Why Muslims must support the Iam#26 petition


We must become an inclusive society and anything that drives any divisions between Malaysians of different ethnicities or religions must be avoided.

Tariq Ismail, FMT letter

The Malays have lived and worked with other races for centuries since the time of the Malacca Empire. Our culture has been a melting pot of Chinese, Indian, Arabic and Indonesian cultures and this is what makes Malays unique to the world.

Age-old traditions are still practised today and one Malay custom that stands out is respect for elders, family members, neighbours and even wayfarers. above the rest –

RESPECT. It has been ingrained within us since childhood to respect our elders, our neighbours and each other. But before we begin to respect one another we must first respect ourselves.

I grew up a spoilt brat, but what held me together was religion, for which I thank my parents and late grandmother. l believe that God is supreme, the Quran is His word and only He judges.

My being a Muslim and my own beliefs aside, I live in Malaysia. I was born here, my children were born here and it is here that we will live out our lives and ultimately die.

It is therefore in my personal interest as well as the interest of every Malaysian that Malaysia should remain peaceful, free from ethnic tensions and prosper.

In order to do so, we must become an inclusive society and anything that drives any divisions between Malaysians of different ethnicities or religions must be avoided.

Whatever one’s personal feelings may be, I feel it is imperative that all Malaysians cast aside any tendency to vent those feelings in a manner that may offend or threaten other Malaysians.

Insensitive statements by politicians, NGOs, illegal demonstrations, even irresponsible Facebook posts and teh tarik talk are all things that damage our nation and thereby hurt us all, Muslim and non-Muslim alike. It is only a matter degree.

We must realise that we are partners, brothers and sisters and that we are all in the same boat. We are one and what hurts any part of us hurts us all collectively and instead of engaging in speech and activity that hurt us, we should resume the task of nation building and we need to build on each other’s strengths while recognising each other’s weaknesses.

Above all, we need to recognise that by focussing on the negatives, we compromise our unity and risk reducing our nation to a shambles, to the detriment of us all.

The very real threat that racial or religious disunity will bring about the downfall of our nation is not new. Our founding fathers and the Reid Commission were well aware of the dangers that the newly-born Malaya would self-destruct if we failed to unite and safeguard against this danger. The safeguards were hard-wired into our Constitution.

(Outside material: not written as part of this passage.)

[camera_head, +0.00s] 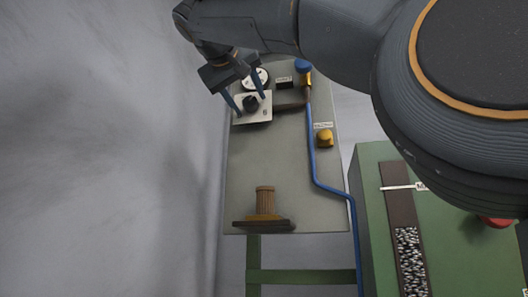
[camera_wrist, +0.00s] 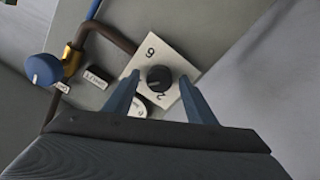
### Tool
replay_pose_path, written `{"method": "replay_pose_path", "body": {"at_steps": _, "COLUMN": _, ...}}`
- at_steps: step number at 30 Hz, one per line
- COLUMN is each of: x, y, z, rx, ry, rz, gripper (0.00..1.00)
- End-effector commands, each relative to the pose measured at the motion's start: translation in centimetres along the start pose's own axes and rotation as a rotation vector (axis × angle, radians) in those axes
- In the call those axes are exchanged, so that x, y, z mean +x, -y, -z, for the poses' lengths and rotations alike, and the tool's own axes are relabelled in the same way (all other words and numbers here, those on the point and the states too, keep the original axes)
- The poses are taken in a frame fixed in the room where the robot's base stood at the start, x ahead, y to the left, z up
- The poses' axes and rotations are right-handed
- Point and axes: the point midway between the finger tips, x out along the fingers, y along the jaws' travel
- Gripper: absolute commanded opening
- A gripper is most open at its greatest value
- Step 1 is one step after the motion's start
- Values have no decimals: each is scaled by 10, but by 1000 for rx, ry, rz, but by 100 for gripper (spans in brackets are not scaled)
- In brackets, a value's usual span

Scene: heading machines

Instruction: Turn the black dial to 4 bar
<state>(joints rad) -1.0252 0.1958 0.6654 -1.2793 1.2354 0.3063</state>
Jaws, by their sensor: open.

I believe that this was the motivation behind the recent call by the 25 eminent Malays for discourse and clarity regarding the position of Syariah Law vis-a-vis the Civil Law and the Constitution. It is a call for collective preservation in order that we may all live together harmoniously.

It is in this spirit that I promise to defend any Muslim’s right to practice Islam as he or she sees fit and. God Willing, I will fight anyone who forces anybody else to practice it any other way. By the same token, I will fight for the same right of every Malaysian to practice his own religion, within the bounds of the Federal Constitution and the Rule of Law.

It is for this reason that I support the Iam#26 Petition and why every Malaysian Muslim needs to do so. We need to know clearly what and where the boundaries are. If we don’t find clarity in this situation, the resulting confusion will result in a lot of acrimony and, God forbid, strife not only between Malaysians of different religions, but also between Muslims.